Grass roots efforts among green consumers have already begun to carve inroads into the American economy. About 25 percent of the adult population are starting to integrate environmental and social values into purchasing and investing decisions. According to Cliff Feigenbaum, publisher of the Greenmoney Journal , on Wall Street one dollar out of every ten invested now passes through some sort of social screen. The Institute for Noetic Sciences reports that given equal price and quality, 76 percent of consumers would switch to a company with socially or environmentally responsible products and services.

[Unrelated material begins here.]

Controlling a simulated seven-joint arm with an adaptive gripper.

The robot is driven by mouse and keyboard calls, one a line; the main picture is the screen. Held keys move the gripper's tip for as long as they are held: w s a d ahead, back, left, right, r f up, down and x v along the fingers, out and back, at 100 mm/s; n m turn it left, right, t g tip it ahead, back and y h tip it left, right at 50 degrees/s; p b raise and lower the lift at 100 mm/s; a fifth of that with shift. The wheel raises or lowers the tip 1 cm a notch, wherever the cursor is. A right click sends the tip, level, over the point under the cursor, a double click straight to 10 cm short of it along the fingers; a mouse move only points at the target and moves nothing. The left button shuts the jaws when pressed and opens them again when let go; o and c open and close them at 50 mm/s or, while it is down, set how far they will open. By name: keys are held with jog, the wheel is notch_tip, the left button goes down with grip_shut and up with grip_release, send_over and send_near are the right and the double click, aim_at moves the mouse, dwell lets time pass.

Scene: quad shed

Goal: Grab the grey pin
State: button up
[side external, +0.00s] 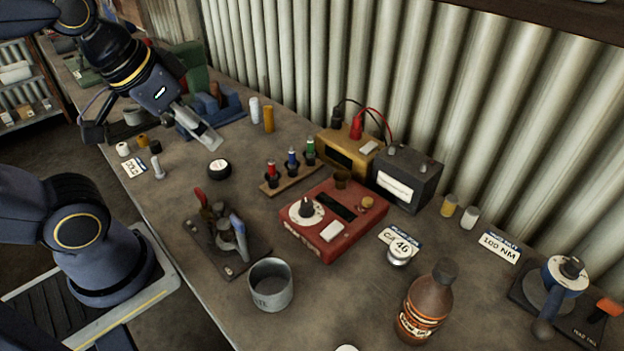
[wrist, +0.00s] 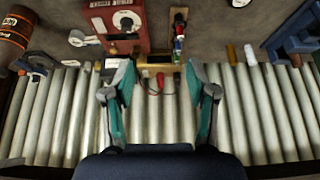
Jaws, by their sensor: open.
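My gripper (side external: 154,132) is open and empty, raised over the left part of the bench in the side external view. Its two spread fingers also show in the wrist view (wrist: 160,72), with nothing between them but background. Several small pins stand on the bench. A light grey headed pin (side external: 158,167) stands upright below my gripper. A pale grey-white cylinder (side external: 255,110) stands beside a yellow one near the wall; it also shows in the wrist view (wrist: 250,54). Another pale cylinder (side external: 469,217) stands farther right. I cannot tell which of these is the grey pin.
A blue vise (side external: 222,108) stands behind my gripper. A red meter box (side external: 335,218), a clamp fixture (side external: 225,235), a metal cup (side external: 270,284) and a brown bottle (side external: 427,300) occupy the bench. The corrugated wall (side external: 420,80) borders the back.

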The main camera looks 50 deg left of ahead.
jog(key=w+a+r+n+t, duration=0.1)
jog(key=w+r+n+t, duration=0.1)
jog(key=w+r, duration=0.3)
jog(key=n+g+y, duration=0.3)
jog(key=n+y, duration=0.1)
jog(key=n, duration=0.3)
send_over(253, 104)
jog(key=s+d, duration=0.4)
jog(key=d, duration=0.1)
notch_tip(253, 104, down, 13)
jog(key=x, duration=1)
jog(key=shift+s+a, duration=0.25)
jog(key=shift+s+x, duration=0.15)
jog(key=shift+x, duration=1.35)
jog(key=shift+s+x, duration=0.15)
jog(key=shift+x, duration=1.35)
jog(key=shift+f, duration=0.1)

Regardless of whether the process will be easy or extremely difficult, sooner or later we are all going to have to face some major changes to our current way of life. It is not that we lack the knowledge of how to adopt sustainable measures. We are simply resisting such constraints, as many would call them, which might threaten the luxuries in life that we have grown so accustomed to. The point is that we now know the Western fossil-fuel-based model is sustainable neither for the West nor for the rest of the world. The challenge is to help developing countries leapfrog to a more decentralized, efficient, renewables-based system. The alternative to this is following the coal or oil-based path; suffering from price volatility, import dependence, mounting pollution and health problems, and expensive retrofits. Ultimately, the question is not when will the global economy switch from burning environment-damaging and limited petroleum products to using more earth-friendly alternative energies, but how will industry and humanity handle the transition.